** begin Data segment **

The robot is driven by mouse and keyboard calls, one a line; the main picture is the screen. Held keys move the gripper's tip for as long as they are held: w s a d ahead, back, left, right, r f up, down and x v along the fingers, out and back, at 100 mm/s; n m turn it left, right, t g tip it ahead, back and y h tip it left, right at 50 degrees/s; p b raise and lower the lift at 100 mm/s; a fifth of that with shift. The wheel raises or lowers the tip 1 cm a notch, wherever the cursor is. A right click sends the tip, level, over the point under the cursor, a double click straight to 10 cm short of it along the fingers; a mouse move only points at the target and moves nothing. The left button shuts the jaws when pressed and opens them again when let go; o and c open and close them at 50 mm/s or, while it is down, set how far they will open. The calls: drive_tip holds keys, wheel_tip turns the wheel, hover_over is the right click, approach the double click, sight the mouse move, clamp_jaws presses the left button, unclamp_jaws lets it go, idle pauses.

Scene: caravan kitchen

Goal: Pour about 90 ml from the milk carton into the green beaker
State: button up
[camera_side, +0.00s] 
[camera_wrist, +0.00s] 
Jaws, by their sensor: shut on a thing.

** end Data segment **

The request: Write down every line of the data exactly as it appears above.

Solved problem:
The robot is driven by mouse and keyboard calls, one a line; the main picture is the screen. Held keys move the gripper's tip for as long as they are held: w s a d ahead, back, left, right, r f up, down and x v along the fingers, out and back, at 100 mm/s; n m turn it left, right, t g tip it ahead, back and y h tip it left, right at 50 degrees/s; p b raise and lower the lift at 100 mm/s; a fifth of that with shift. The wheel raises or lowers the tip 1 cm a notch, wherever the cursor is. A right click sends the tip, level, over the point under the cursor, a double click straight to 10 cm short of it along the fingers; a mouse move only points at the target and moves nothing. The left button shuts the jaws when pressed and opens them again when let go; o and c open and close them at 50 mm/s or, while it is down, set how far they will open. The calls: drive_tip holds keys, wheel_tip turns the wheel, hover_over is the right click, approach the double click, sight the mouse move, clamp_jaws presses the left button, unclamp_jaws lets it go, idle pauses.

Scene: caravan kitchen

Goal: Pour about 90 ml from the milk carton into the green beaker
State: button up
[camera_side, +0.00s] 
[camera_wrist, +0.00s] 
Jaws, by their sensor: shut on a thing.

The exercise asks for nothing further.